Addressing the GDP Growth Slowdown Head On

Date:   Monday , June 10, 2013

Founded in 2002, Pune based LinguaNext Technologies is a software product company in the enterprise application language management industry. Its software products enable enterprises to use state-of-the-art software such as SAP and Oracle completely in Indian languages, without any modifications to those applications.

How can a country with over one billion population, most of which is young, which has a deep cultural hunger for education, and which has enterprising nature in its blood, not be able to deliver more than six percent growth?
GDP, by definition is simply a measure of a country’s people’s volume of transactions among themselves. What if you had a situation where 90 percent of the population of the country was prevented from participating in any transactions above a certain minimal value – say Rs 1000? Would you then be surprised that the country’s GDP was suffering? Shocking as it may sound, that is exactly the situation we are in today.

Let me explain:
90 percent of the country’s population does not speak English. Yet, for everything from a leave-and-license agreement to a vehicle loan document, we are required to operate in English. It’s no surprise therefore that people are naturally afraid to participate in such a system whose language excludes them. This has also resulted in the proliferation of alternative cash-only financial systems that remain not only off-the-books but also outside the law, causing a multitude of social problems.
An argument is sometimes made that India’s progress can be attributed to the exports from the IT/ITES industry, where English has been a distinct advantage for India. The fact is that these exports only contribute about 7.5 percent of the GDP, the rest of the 92.5 percent comes from transactions between us non-English speakers only, where the use of English is strictly optional.

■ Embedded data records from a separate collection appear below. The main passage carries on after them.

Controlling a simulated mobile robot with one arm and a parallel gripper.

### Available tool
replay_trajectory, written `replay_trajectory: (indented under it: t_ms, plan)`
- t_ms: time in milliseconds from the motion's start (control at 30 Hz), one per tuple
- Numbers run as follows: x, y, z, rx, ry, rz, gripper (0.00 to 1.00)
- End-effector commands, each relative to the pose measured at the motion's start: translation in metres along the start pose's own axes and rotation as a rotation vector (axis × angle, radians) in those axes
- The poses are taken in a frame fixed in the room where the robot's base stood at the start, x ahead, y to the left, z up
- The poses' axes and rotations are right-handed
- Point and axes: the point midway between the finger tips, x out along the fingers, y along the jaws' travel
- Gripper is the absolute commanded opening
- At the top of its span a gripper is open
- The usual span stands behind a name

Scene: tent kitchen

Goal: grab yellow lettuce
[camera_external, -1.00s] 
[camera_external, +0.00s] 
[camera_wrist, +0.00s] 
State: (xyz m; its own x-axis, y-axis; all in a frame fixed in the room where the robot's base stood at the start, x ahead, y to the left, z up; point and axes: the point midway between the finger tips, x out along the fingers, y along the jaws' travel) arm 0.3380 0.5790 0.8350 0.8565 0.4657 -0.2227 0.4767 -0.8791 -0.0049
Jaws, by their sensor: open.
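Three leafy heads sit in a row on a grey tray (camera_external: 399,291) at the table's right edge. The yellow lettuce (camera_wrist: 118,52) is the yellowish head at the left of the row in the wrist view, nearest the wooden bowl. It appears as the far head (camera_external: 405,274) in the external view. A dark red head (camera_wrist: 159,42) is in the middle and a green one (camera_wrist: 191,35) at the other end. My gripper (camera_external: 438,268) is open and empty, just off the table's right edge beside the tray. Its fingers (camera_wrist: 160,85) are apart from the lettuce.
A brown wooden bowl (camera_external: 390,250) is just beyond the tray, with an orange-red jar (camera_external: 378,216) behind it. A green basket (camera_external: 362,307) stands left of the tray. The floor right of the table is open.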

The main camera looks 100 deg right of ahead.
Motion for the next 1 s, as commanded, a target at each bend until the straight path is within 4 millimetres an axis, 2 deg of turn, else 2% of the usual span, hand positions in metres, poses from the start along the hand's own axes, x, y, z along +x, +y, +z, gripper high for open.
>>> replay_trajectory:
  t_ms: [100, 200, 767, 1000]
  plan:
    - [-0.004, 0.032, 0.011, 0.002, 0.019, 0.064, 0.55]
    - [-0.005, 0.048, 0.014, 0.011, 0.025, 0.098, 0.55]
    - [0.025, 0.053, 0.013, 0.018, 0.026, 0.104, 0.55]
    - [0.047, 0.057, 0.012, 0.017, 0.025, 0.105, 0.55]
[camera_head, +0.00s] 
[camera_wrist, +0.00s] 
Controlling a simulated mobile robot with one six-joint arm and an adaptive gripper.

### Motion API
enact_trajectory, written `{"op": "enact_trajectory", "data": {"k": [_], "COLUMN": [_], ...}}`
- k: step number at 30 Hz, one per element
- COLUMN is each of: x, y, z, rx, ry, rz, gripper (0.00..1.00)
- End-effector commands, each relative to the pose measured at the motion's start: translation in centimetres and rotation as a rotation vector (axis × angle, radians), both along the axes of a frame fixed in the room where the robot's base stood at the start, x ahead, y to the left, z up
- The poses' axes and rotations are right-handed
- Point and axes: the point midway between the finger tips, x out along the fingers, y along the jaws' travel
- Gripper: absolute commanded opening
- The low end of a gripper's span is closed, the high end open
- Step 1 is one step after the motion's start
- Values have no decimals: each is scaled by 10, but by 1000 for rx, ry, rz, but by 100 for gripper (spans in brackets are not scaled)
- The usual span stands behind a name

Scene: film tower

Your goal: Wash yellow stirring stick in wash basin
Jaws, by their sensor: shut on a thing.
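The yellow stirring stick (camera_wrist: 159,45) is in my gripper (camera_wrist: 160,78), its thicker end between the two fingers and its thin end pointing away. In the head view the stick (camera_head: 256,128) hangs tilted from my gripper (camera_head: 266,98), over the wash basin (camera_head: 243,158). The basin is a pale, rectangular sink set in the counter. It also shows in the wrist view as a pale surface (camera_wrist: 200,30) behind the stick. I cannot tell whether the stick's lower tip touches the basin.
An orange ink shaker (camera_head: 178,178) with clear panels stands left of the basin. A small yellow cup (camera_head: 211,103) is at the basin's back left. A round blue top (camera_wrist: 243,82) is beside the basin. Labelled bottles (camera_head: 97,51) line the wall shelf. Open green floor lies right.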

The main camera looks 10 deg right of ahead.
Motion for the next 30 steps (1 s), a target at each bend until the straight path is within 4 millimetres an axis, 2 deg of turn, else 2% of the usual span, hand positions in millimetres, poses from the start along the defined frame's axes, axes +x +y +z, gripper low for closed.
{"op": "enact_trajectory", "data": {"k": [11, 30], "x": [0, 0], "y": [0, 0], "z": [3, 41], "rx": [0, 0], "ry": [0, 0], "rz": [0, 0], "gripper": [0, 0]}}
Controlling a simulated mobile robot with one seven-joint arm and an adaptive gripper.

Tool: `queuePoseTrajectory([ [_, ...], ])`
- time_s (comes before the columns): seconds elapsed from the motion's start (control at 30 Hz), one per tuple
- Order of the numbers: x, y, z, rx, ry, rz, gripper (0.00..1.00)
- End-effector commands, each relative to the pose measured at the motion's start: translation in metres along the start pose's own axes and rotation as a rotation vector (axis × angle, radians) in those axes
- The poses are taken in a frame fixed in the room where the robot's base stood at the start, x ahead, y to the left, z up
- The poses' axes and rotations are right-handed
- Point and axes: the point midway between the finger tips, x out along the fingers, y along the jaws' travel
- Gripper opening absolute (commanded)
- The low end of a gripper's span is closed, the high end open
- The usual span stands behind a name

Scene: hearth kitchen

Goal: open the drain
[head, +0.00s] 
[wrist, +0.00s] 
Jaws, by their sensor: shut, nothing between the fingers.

Walk into any Indian office (including the “more foreign than thou” IT/ITES offices which sometimes feature big signboards calling people to speak in English only), and you will find people talking among themselves in Hindi or other Indian languages. Barring a very few, customers are always served in Indian languages – either over the phone or when they visit a business. However, when it comes to any form of written communication, we resort to English. While most people “get by” in this system, i.e. they are forced to trust the person who knows English (and in fact with whom they may be negotiating) it creates an environment of mistrust and reduces business activity.
This problem gets only worse with pervasive computerization in all Indian businesses, government undertakings and increasingly, government departments. With this, there is simply no alternative to using English, as all state-of-the-art software such as ERP systems or CRM systems are available only in English (and perhaps many foreign languages, but never an Indian language).


With such pervasiveness, the use of IT has grown from being an optional limited use tool to a necessary tool for all critical business operations. Again, to bridge the “English gap”, businesses employ intermediaries or English speakers to operate computers and get by. This not only reduces the ROI on all the software purchased by businesses, but also creates opportunity for expensive mistakes in data-entry or interpretation of the English language text.


We as a country need to address this problem head on. Are we OK with a slow growth environment where we wait for future generations to become English-savvy, or do we take the bull by the horns and ensure a workable system of using Indian languages to unleash our GDP potential?